Whether that projection translates into labour absorption depends less on incentives and more on broader growth momentum and domestic demand.

Water emerged as the most urgent service delivery crisis. Ramaphosa described it as the single most important issue confronting many communities. A national water crisis committee will be established, modelled on the structure created during the height of load shedding. 

The government has allocated R156 billion to water and sanitation infrastructure over three years and is considering reforms that would allow for the withdrawal of licences where municipalities fail to provide basic services.

A white paper on local government reform will be released in the coming months. Senior municipal appointments, he said, must occur through independent processes free from political interference.

The speech also positioned the government of national unity as a stabilising force. Cooperation across party lines, Ramaphosa argued, had restored credibility and policy coherence. 

The implication is that political consolidation has enabled economic repair.
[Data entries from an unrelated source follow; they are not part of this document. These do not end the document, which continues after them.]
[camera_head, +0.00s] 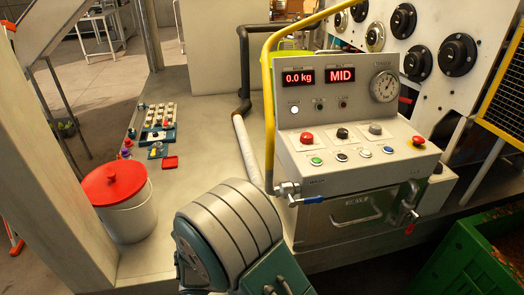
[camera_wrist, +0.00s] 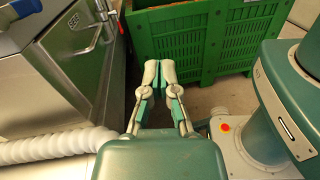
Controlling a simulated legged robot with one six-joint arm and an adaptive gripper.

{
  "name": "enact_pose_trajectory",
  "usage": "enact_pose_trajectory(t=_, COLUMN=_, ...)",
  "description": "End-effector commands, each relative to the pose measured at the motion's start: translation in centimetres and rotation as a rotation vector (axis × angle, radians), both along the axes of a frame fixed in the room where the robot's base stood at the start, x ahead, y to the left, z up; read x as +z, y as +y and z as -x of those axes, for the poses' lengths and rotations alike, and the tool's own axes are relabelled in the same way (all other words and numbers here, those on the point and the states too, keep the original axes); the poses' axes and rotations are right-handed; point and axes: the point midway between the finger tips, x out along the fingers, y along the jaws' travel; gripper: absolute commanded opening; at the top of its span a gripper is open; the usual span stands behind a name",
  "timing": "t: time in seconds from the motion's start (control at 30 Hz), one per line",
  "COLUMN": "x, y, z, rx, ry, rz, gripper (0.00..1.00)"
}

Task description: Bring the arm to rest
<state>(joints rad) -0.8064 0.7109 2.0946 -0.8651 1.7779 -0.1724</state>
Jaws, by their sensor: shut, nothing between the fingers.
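My arm's large grey and teal joint (camera_head: 232,232) shows at the bottom middle of the head view, in front of the control console (camera_head: 345,160). My gripper is not visible in the head view. In the wrist view my gripper (camera_wrist: 158,72) points away from the camera, with its two pale fingertips together and nothing between them. It is above the floor, in front of the green crate (camera_wrist: 205,45). The metal cabinet (camera_wrist: 55,75) is to its left. My own teal and white body parts fill the right side of the wrist view.
The console displays read "0.0 kg" and "MID". A white bucket with a red lid (camera_head: 118,200) stands at left. A yellow rail (camera_head: 268,110) rises beside the console. A white corrugated hose (camera_wrist: 60,145) crosses the wrist view's lower left. The grey deck (camera_head: 205,120) behind is largely clear.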

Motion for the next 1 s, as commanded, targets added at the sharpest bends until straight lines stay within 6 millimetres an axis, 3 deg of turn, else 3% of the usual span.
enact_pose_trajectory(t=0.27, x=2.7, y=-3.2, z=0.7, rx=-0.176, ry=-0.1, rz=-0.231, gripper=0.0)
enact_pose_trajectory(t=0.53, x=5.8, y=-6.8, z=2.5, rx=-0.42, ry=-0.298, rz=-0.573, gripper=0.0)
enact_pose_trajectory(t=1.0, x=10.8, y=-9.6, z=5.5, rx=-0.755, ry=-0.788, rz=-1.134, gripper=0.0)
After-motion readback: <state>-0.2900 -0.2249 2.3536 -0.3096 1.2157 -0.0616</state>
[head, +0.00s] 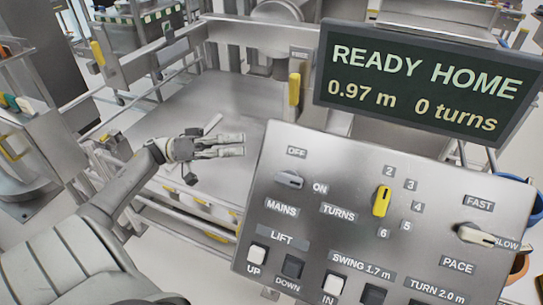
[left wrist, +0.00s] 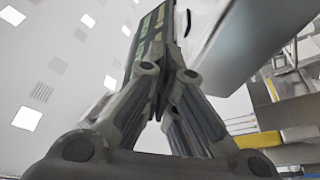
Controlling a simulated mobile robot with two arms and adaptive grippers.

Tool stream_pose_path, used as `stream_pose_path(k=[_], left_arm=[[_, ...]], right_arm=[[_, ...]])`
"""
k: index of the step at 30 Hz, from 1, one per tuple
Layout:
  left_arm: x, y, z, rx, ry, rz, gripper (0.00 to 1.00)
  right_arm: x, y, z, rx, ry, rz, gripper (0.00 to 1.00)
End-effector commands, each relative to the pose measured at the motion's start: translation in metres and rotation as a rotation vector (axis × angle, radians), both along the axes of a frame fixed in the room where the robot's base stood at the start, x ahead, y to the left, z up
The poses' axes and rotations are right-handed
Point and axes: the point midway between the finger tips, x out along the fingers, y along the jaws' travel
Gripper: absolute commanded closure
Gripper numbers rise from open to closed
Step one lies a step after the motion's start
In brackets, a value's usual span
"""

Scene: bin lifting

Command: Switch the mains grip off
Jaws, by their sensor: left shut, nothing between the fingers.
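The mains grip (head: 288,179) is a small grey rotary handle at the upper left of the sloping control panel (head: 345,150). It lies nearly level, one end toward the ON label (head: 320,188); the OFF label (head: 297,152) is above it. The MAINS label (head: 282,208) is below it. My left gripper (head: 240,145) is shut and empty, left of the panel and apart from the grip, its fingers pointing right. Its closed fingers also fill the middle of the left wrist view (left wrist: 160,90), where the grip cannot be made out. My right gripper is not in view.
A display (head: 425,85) reading READY HOME, 0.97 m, 0 turns stands above the panel. The panel also has a yellow turns knob (head: 381,201), a pace knob (head: 477,235) and several push buttons. Metal frames and a yellow handle (head: 294,90) stand behind.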

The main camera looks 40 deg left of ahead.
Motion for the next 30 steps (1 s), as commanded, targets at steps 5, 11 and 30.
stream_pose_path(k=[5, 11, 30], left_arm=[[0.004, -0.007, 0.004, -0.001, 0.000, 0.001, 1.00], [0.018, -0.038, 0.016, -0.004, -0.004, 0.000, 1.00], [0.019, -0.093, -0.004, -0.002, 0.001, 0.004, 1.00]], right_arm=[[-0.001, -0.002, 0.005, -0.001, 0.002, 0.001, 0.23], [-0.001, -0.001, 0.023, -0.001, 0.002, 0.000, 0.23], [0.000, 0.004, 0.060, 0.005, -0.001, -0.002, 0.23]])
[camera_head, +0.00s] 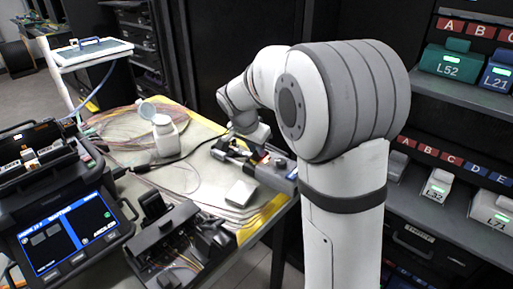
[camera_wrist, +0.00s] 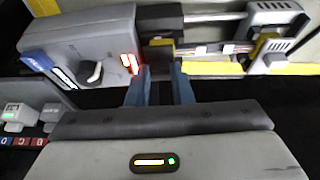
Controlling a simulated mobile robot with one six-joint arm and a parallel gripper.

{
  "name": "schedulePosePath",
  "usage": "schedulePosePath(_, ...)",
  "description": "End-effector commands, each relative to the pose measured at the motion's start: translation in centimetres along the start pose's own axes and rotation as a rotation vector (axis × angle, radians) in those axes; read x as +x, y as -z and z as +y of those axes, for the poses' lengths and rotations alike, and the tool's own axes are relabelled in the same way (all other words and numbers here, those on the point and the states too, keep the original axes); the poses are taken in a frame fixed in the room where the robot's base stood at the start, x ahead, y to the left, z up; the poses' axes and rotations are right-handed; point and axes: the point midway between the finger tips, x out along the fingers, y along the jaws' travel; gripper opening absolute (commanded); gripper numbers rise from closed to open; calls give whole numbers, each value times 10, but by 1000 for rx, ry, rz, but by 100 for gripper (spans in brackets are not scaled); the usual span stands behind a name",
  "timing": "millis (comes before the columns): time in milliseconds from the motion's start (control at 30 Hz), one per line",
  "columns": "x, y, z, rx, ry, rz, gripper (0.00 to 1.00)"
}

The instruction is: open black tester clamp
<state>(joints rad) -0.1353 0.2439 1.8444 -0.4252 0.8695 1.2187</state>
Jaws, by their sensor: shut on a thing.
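The tester is a grey box (camera_wrist: 85,50) with a blue edge and a red-lit panel, at the upper left of the wrist view. In the head view the tester (camera_head: 278,178) lies at the table's right edge, partly behind my arm. The black tester clamp (camera_wrist: 159,50) is beside the red-lit panel, a small dark block with a tan edge. My gripper (camera_wrist: 160,72) has its two blue-grey fingers on either side of it and is shut on it. The fingers hide part of the clamp. In the head view the fingertips are too small to make out.
A yellow clamp (camera_wrist: 262,48) sits on the rails to the right. A splicer with a lit screen (camera_head: 70,235) stands at the left. Shelves (camera_head: 460,220) stand close at right.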

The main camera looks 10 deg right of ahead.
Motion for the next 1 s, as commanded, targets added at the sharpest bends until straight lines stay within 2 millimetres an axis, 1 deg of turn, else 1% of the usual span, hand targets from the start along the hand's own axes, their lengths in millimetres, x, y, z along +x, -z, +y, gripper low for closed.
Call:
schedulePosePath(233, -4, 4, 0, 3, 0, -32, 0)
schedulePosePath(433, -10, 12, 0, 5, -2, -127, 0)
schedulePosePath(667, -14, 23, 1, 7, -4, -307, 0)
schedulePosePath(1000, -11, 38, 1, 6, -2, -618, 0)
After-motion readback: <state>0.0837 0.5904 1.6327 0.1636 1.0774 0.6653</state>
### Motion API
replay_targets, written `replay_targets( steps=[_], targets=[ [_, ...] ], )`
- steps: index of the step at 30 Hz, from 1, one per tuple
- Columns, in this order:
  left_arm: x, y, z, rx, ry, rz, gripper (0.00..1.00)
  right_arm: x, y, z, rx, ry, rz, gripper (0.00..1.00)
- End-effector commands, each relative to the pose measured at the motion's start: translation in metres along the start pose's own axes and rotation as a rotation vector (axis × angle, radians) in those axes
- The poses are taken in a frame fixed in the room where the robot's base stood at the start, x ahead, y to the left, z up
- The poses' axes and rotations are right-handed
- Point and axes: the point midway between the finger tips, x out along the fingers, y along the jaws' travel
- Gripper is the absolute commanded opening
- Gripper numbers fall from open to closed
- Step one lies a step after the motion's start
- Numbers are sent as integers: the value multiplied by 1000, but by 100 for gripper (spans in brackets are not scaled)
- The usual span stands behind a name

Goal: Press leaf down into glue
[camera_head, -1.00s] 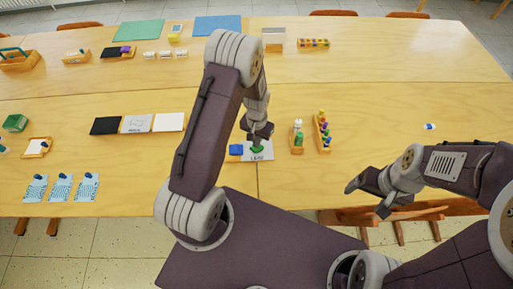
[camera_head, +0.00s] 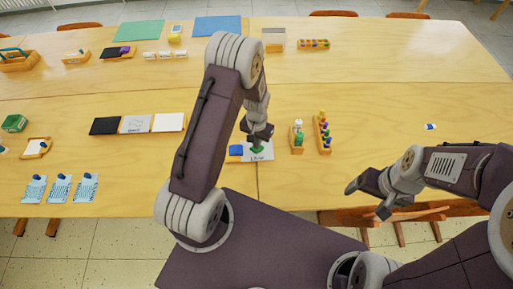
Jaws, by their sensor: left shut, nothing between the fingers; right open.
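The green leaf (camera_head: 257,150) lies on a white sheet (camera_head: 265,157) with lettering along its lower edge, near the table's front edge. My left gripper (camera_head: 257,140) is shut and points down right at the leaf. Its fingertips appear to touch the leaf, and they hide part of it. Any glue under the leaf cannot be made out. My right gripper (camera_head: 367,197) is open and empty, off the front edge of the table at the right.
A blue item in a small tray (camera_head: 235,152) sits just left of the sheet. Wooden holders with a green-capped bottle (camera_head: 298,134) and several coloured pieces (camera_head: 322,130) stand to the right. Black, printed and white sheets (camera_head: 137,124) lie left. The table's right part is mostly clear.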

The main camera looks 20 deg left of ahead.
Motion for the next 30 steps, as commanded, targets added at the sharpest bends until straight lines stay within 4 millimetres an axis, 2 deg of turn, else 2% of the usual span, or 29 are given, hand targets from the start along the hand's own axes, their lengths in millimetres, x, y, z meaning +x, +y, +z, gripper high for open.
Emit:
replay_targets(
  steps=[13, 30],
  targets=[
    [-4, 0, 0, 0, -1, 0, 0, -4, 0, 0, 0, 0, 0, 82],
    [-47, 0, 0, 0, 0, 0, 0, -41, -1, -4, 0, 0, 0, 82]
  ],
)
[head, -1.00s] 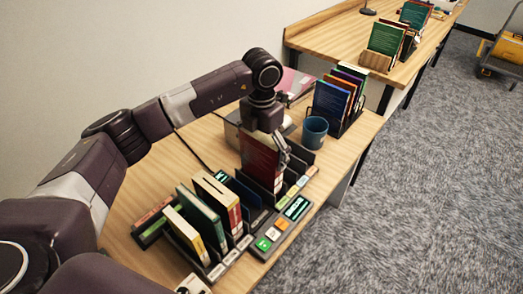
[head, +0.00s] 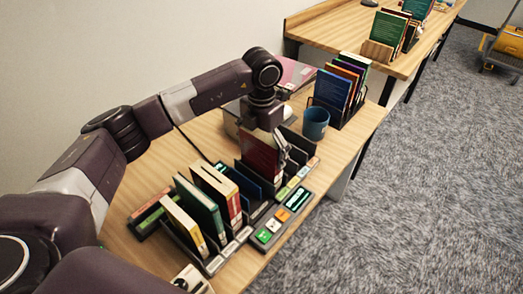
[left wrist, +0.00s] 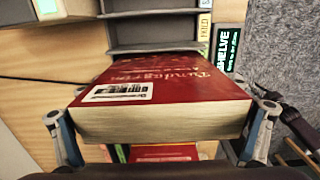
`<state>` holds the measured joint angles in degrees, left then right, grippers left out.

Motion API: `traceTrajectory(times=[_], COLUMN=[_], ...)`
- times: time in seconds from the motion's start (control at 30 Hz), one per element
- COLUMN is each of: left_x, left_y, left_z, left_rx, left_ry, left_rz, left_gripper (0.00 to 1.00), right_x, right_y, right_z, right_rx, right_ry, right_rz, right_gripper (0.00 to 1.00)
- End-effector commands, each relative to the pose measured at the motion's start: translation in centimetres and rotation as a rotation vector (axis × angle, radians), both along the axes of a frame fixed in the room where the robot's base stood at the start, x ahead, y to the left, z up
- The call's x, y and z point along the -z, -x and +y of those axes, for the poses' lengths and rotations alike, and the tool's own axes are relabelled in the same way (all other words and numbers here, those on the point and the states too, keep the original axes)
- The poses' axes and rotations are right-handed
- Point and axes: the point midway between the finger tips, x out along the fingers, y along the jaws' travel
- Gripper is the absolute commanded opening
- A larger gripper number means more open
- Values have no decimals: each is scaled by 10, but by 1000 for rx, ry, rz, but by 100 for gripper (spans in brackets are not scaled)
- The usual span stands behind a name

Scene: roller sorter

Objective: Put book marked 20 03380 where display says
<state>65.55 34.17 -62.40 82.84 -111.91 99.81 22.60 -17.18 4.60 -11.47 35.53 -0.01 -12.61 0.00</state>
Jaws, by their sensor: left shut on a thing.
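My left gripper (head: 281,146) is shut on a red book (head: 259,157), which it holds upright at the rear slots of the desk sorter (head: 214,265). In the left wrist view the book (left wrist: 165,95) lies between the two fingers, with pale page edges toward the camera and a white barcode label. The label's number is too small to read. A lit display (head: 297,199) sits on the panel beside the sorter; in the left wrist view its first word reads "SHELVE". I cannot tell whether the book's lower edge is inside a slot. My right gripper is not in view.
Green (head: 199,207) and yellow (head: 186,222) books stand in the nearer slots. A blue mug (head: 315,123) and a rack of several books (head: 335,90) stand behind the sorter. A second desk (head: 345,40) with more books is beyond. Carpet lies to the right.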

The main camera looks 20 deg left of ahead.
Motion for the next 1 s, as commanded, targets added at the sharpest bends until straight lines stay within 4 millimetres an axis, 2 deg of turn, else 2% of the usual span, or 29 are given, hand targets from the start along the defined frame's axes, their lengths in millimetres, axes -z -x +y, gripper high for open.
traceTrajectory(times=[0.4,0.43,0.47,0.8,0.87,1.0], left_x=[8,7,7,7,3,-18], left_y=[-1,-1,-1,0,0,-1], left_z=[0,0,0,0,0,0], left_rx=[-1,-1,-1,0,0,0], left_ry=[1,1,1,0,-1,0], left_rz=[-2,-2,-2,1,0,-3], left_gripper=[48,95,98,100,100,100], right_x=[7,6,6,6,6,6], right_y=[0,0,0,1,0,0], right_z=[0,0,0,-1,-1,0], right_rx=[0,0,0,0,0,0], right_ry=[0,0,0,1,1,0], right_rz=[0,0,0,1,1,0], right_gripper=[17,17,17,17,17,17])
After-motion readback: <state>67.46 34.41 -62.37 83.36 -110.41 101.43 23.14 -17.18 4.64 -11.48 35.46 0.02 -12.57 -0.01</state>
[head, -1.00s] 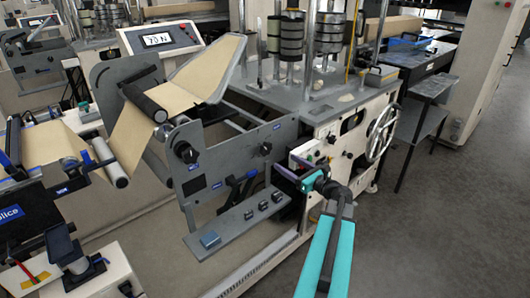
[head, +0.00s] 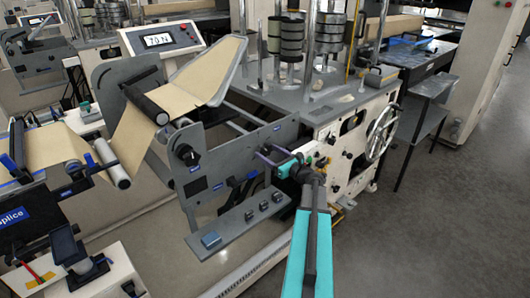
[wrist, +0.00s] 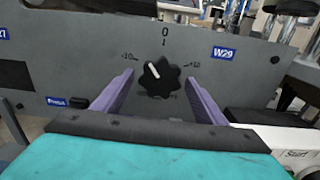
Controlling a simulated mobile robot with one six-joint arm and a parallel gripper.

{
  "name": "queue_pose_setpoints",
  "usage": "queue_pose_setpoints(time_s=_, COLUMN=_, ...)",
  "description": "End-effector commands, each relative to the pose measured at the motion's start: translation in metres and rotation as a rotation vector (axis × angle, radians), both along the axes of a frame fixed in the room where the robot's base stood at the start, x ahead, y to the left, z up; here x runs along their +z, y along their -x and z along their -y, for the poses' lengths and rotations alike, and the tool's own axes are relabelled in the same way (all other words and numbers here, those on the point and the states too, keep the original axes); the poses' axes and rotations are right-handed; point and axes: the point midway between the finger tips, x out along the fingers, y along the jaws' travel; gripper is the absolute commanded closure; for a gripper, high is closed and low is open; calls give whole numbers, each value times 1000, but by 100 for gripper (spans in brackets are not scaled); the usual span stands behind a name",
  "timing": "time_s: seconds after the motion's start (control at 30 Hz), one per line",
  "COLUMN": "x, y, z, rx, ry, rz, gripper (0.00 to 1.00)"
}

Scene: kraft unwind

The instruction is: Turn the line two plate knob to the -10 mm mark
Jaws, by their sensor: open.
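A black lobed knob (wrist: 159,79) sits on a grey plate (wrist: 60,70) in the wrist view. Its white pointer line tilts to the upper left. A 0 mark is above the knob, a 10 mark at its upper left and another 10 mark at its right. A blue W29 label (wrist: 223,54) is at the upper right. My gripper (wrist: 158,80) has purple fingers spread to the left and right of the knob, apart from it. In the head view my gripper (head: 270,153) is at the plate's right part and covers the knob there.
Another black knob (head: 187,153) sits farther left on the plate. A shelf with small boxes (head: 239,222) juts out below. A handwheel (head: 381,132) is on the white cabinet at the right. Open floor (head: 440,220) lies at the right.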

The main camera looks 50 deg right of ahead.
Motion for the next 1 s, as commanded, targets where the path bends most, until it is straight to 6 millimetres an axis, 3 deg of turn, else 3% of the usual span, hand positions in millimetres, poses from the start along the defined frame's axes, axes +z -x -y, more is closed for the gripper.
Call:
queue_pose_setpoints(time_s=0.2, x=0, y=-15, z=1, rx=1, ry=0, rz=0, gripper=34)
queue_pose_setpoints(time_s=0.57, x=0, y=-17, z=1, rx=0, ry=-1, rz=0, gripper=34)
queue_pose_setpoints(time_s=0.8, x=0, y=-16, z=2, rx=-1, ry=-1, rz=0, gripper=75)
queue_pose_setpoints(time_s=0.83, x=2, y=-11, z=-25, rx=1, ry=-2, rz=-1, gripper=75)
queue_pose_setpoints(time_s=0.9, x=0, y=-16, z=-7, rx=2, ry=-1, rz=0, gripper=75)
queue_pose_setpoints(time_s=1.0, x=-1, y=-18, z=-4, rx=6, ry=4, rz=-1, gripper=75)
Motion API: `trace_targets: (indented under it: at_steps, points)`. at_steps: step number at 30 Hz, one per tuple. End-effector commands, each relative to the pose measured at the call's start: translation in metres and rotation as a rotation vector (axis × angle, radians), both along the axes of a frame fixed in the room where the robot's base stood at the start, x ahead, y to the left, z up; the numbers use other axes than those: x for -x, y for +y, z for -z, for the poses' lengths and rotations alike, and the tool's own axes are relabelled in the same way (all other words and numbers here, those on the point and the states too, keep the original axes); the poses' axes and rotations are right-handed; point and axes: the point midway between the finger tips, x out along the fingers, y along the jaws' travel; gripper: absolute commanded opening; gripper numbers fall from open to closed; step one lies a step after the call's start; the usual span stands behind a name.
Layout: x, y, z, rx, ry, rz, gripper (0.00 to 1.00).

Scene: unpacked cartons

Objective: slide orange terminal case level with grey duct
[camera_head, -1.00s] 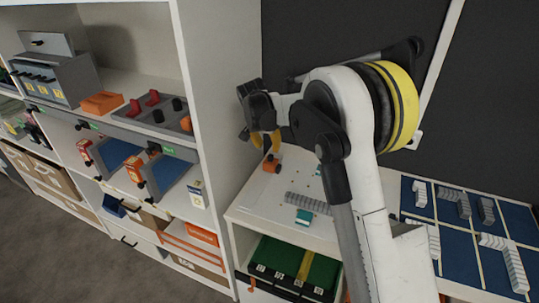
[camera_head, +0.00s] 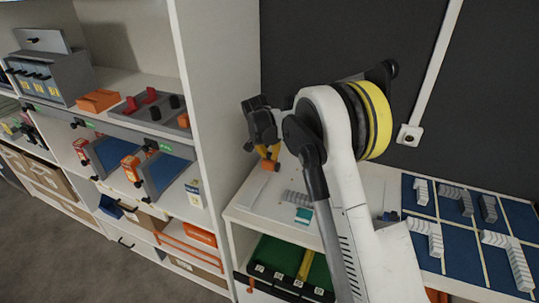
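The small orange terminal case (camera_head: 271,166) sits toward the back of the white worktop, with a dark part on it. The grey duct (camera_head: 294,197), a ribbed strip, lies nearer the front on the same top, apart from the case. My gripper (camera_head: 267,154) points down at the case, its yellow fingers right at or just above the case's top. The fingers overlap in this view, so I cannot tell whether they touch the case or how wide they are open. My arm hides the right part of the worktop and perhaps the duct's right end.
A teal block (camera_head: 303,215) lies just in front of the duct. A tall white shelf wall (camera_head: 212,110) stands close on the left of my gripper. Blue panels with grey ribbed pieces (camera_head: 463,260) lie on the right. A dark wall is behind.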

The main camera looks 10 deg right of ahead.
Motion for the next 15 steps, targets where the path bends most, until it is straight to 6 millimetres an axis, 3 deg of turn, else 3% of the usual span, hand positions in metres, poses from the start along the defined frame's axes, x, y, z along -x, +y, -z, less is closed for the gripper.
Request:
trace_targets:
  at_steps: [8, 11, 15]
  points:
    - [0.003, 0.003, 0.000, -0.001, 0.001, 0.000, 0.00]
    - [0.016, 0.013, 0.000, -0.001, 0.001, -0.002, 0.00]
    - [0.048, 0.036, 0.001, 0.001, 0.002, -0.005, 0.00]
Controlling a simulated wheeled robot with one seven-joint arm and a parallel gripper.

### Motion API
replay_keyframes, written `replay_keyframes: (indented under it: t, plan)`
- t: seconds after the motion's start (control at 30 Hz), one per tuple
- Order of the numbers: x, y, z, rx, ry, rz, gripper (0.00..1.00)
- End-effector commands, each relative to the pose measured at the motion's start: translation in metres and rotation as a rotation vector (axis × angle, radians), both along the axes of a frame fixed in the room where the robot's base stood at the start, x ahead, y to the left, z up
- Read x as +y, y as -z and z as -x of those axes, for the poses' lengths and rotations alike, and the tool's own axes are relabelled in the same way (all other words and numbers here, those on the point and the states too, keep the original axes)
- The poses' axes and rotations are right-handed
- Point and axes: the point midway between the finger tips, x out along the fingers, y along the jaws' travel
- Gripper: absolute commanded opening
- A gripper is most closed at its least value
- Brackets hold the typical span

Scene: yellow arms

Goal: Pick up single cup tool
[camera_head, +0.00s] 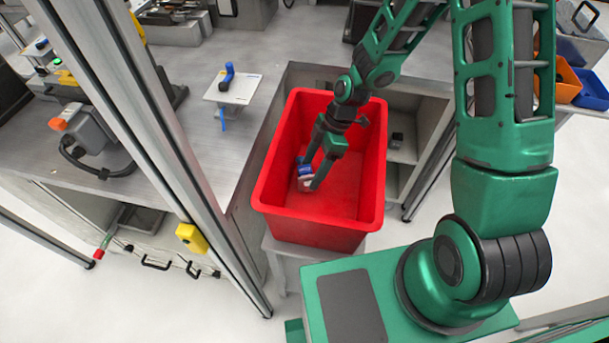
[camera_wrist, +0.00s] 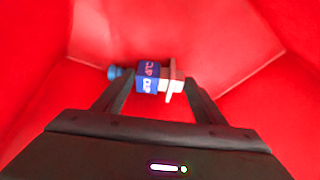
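The single cup tool (camera_wrist: 150,78) is a small blue and white piece with lettering on its blue part and a darker blue round end at the left. It lies inside the red bin (camera_head: 370,170); in the head view the tool (camera_head: 304,169) is partly hidden by my gripper. My gripper (camera_head: 310,172) reaches down into the bin at the tool. In the wrist view my gripper (camera_wrist: 158,92) has its two fingers apart, with the tool across the gap near the fingertips. I cannot tell whether either finger touches it.
The bin's red walls stand close around my gripper. A grey workbench (camera_head: 190,130) lies to the left, with a white plate (camera_head: 240,88) carrying a blue part (camera_head: 227,77). A metal post (camera_head: 150,130) stands at the left. Orange and blue bins (camera_head: 568,82) are at the far right.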

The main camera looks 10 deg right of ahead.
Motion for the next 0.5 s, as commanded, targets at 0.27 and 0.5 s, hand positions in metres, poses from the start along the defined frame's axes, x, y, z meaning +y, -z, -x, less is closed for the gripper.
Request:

But the address ultimately reflects continuity rather than rupture. The macroeconomic framework remains intact. Fiscal discipline is maintained. Structural reforms continue incrementally. There was no expansionary pivot and no fundamental redistribution package.

The emphasis on organised crime underscores the government’s assessment that lawlessness now directly threatens recovery. 

The decision to deploy the military suggests urgency but also reveals the scale of erosion within policing and local governance.

For households facing unemployment, stagnant wages and failing services, macroeconomic improvement is not yet lived reality. Water outages, gang violence and economic exclusion continue to define daily experience.

Ramaphosa closed by arguing that South Africa was stronger than it was a year ago and that the country had a window of opportunity to translate stability into sustained growth.

The test will be whether that growth reaches the unemployed in meaningful numbers.

Until then, stabilisation remains a foundation. The unresolved question is whether it can become transformation.